Copy the data that follows, character for character, minus the pictures.
+-------+
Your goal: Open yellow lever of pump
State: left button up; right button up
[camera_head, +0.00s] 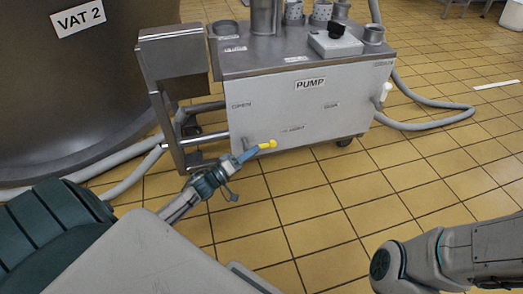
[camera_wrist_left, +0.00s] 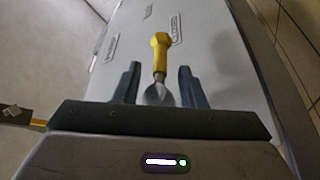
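The pump (camera_head: 305,98) is a grey metal cabinet labelled PUMP. Its yellow lever (camera_head: 268,145) sticks out low on the front face. In the left wrist view, the yellow lever (camera_wrist_left: 160,54) has a metal shank (camera_wrist_left: 158,95) pointing toward me. My left gripper (camera_head: 252,154) is at the lever. In the left wrist view, the left gripper's fingers (camera_wrist_left: 158,88) stand apart, one on each side of the shank. Gaps show on both sides, so it is open and not closed on the lever. My right gripper is not in view; only part of that arm shows.
The large VAT 2 tank (camera_head: 70,80) stands at the left. A metal stand (camera_head: 172,85) is beside the pump. Grey hoses (camera_head: 440,124) lie on the tiled floor (camera_head: 320,205) on both sides. Floor in front of the pump is clear.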

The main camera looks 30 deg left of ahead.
+-------+
• **FINISHED ANSWER**:
Your goal: Open yellow lever of pump
State: left button up; right button up
[camera_head, +0.00s] 
[camera_wrist_left, +0.00s] 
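The pump (camera_head: 305,98) is a grey metal cabinet labelled PUMP. Its yellow lever (camera_head: 268,145) sticks out low on the front face. In the left wrist view, the yellow lever (camera_wrist_left: 160,54) has a metal shank (camera_wrist_left: 158,95) pointing toward me. My left gripper (camera_head: 252,154) is at the lever. In the left wrist view, the left gripper's fingers (camera_wrist_left: 158,88) stand apart, one on each side of the shank. Gaps show on both sides, so it is open and not closed on the lever. My right gripper is not in view; only part of that arm shows.
The large VAT 2 tank (camera_head: 70,80) stands at the left. A metal stand (camera_head: 172,85) is beside the pump. Grey hoses (camera_head: 440,124) lie on the tiled floor (camera_head: 320,205) on both sides. Floor in front of the pump is clear.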

The main camera looks 30 deg left of ahead.

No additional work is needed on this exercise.